- **Set task**:
Set down the material below word for word, excluding the pictures.

- **Given information**:
◇ ◇ ◇ ◇ ◇ ◇ ◇
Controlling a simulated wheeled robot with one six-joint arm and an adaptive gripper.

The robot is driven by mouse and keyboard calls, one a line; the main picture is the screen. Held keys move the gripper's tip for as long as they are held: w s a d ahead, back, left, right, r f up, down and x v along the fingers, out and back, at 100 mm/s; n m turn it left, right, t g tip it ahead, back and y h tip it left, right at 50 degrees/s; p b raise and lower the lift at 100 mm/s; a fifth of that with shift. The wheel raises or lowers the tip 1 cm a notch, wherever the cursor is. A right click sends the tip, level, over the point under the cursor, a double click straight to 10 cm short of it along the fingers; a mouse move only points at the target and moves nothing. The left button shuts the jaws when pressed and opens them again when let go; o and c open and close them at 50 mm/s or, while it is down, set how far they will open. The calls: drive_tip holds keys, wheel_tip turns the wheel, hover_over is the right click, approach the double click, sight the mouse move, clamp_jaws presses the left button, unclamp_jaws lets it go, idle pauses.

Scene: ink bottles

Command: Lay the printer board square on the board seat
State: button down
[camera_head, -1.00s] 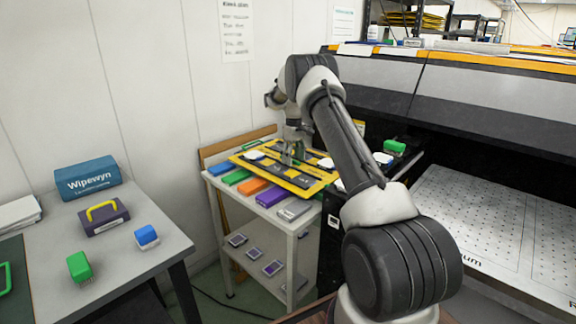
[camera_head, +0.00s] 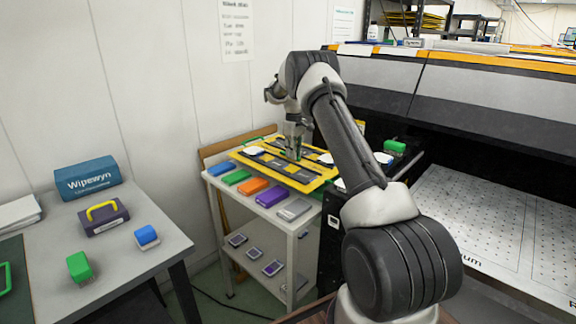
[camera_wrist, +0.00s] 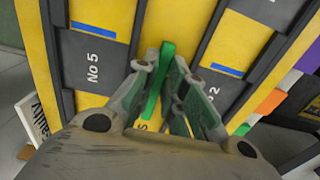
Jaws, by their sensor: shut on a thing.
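My gripper (camera_wrist: 160,72) is shut on a thin green board (camera_wrist: 166,52), seen edge-on between the two fingers in the wrist view. I take it to be the printer board; much of it is hidden by the fingers. In the head view my gripper (camera_head: 294,153) is over the yellow plate (camera_head: 316,185) with dark bays. Whether the board touches the plate, I cannot tell. No board seat is clearly identifiable.
The plate lies on a shelf cart (camera_head: 290,221) with several coloured blocks along its front, including a purple one (camera_head: 270,194). A large printer (camera_head: 470,95) stands to the right. A side table (camera_head: 110,262) at left holds a blue box (camera_head: 88,178).

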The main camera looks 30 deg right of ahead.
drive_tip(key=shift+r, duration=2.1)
◇ ◇ ◇ ◇ ◇ ◇ ◇
- **Answer to this exercise**:
Controlling a simulated wheeled robot with one six-joint arm and an adaptive gripper.

The robot is driven by mouse and keyboard calls, one a line; the main picture is the screen. Held keys move the gripper's tip for as long as they are held: w s a d ahead, back, left, right, r f up, down and x v along the fingers, out and back, at 100 mm/s; n m turn it left, right, t g tip it ahead, back and y h tip it left, right at 50 degrees/s; p b raise and lower the lift at 100 mm/s; a fifth of that with shift. The wheel raises or lowers the tip 1 cm a notch, wherever the cursor is. A right click sends the tip, level, over the point under the cursor, a double click straight to 10 cm short of it along the fingers; a mouse move only points at the target and moves nothing. The left button shuts the jaws when pressed and opens them again when let go; o and c open and close them at 50 mm/s or, while it is down, set how far they will open. The calls: drive_tip holds keys, wheel_tip turns the wheel, hover_over is the right click, approach the double click, sight the mouse move, clamp_jaws presses the left button, unclamp_jaws lets it go, idle pauses.

Scene: ink bottles

Command: Lay the printer board square on the board seat
State: button down
[camera_head, -1.00s] 
[camera_head, +0.00s] 
[camera_wrist, +0.00s] 
Jaws, by their sensor: shut on a thing.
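My gripper (camera_wrist: 160,72) is shut on a thin green board (camera_wrist: 166,52), seen edge-on between the two fingers in the wrist view. I take it to be the printer board; much of it is hidden by the fingers. In the head view my gripper (camera_head: 294,153) is over the yellow plate (camera_head: 316,185) with dark bays. Whether the board touches the plate, I cannot tell. No board seat is clearly identifiable.
The plate lies on a shelf cart (camera_head: 290,221) with several coloured blocks along its front, including a purple one (camera_head: 270,194). A large printer (camera_head: 470,95) stands to the right. A side table (camera_head: 110,262) at left holds a blue box (camera_head: 88,178).

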The main camera looks 30 deg right of ahead.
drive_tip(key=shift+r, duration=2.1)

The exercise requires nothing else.